* **Dataset records**
########################################

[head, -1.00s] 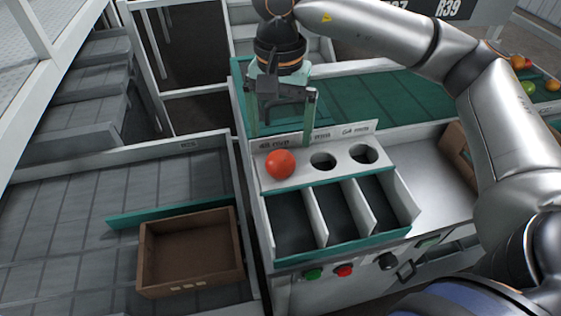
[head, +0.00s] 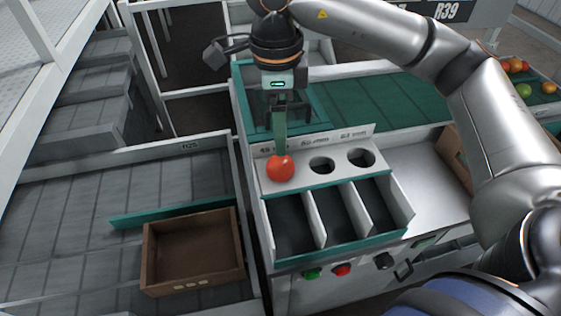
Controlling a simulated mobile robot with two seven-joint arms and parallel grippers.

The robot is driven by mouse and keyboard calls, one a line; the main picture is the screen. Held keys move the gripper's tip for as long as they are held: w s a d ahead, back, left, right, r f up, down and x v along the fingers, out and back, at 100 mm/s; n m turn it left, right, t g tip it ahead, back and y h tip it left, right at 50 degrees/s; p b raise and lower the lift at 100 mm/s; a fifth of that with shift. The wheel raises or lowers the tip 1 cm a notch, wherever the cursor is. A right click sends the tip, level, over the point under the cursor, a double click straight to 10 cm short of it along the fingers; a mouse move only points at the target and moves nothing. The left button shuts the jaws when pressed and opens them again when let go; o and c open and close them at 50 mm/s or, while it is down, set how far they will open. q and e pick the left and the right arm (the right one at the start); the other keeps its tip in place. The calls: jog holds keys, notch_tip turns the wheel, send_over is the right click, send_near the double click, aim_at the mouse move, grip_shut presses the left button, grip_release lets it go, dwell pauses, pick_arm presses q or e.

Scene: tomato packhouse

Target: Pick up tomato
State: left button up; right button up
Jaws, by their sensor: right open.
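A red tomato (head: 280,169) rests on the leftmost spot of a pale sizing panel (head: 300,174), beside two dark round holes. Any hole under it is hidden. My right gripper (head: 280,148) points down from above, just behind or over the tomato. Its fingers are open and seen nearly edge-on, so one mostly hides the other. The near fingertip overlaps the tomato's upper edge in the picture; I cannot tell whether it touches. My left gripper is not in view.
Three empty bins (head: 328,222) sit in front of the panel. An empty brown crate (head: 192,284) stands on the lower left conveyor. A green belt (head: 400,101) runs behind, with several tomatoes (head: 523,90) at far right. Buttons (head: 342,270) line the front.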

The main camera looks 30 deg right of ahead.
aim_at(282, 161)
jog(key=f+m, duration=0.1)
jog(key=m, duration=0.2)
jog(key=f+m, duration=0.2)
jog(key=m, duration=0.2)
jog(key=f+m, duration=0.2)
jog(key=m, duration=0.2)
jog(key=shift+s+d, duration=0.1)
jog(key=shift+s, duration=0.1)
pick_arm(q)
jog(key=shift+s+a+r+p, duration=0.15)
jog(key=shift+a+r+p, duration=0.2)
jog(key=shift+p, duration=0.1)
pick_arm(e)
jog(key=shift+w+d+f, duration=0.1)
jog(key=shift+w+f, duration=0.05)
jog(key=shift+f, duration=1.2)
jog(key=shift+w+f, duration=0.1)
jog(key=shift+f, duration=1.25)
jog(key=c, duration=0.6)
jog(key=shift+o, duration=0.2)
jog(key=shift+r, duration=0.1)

########################################

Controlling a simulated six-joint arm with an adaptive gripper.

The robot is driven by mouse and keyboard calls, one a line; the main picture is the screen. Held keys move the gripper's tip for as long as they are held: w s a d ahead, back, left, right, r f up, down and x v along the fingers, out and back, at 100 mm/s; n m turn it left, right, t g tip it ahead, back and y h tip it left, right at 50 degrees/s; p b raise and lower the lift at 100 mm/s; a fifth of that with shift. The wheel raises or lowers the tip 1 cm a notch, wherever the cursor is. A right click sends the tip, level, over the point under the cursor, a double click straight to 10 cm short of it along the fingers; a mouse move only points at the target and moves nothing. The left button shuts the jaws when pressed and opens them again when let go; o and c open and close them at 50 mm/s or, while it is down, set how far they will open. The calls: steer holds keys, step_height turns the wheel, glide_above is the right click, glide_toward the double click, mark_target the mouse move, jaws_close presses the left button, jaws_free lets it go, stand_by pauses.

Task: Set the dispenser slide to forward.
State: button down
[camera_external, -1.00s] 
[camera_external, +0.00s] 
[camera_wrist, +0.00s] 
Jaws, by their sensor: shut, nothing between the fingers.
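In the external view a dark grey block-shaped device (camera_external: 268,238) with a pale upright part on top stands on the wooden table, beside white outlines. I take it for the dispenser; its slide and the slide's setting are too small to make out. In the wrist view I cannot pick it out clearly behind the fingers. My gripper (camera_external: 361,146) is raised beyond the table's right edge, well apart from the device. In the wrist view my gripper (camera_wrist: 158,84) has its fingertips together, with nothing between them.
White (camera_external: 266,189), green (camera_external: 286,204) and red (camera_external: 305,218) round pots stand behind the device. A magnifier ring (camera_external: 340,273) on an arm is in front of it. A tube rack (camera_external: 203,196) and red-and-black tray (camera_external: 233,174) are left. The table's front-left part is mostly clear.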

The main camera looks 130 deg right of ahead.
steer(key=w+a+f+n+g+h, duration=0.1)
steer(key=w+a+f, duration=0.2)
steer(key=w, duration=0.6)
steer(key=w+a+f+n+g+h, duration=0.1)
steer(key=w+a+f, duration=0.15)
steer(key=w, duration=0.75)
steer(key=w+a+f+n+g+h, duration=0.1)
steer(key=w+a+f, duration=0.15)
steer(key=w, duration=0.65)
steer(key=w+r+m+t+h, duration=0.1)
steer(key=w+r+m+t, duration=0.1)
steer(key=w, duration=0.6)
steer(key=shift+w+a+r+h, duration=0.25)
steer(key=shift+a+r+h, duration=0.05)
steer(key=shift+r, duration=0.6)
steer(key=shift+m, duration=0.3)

########################################

* **Requirement**
Reply with only the number of lines in the material above where the string "simulated" appears.

* **Solution for this exercise**
2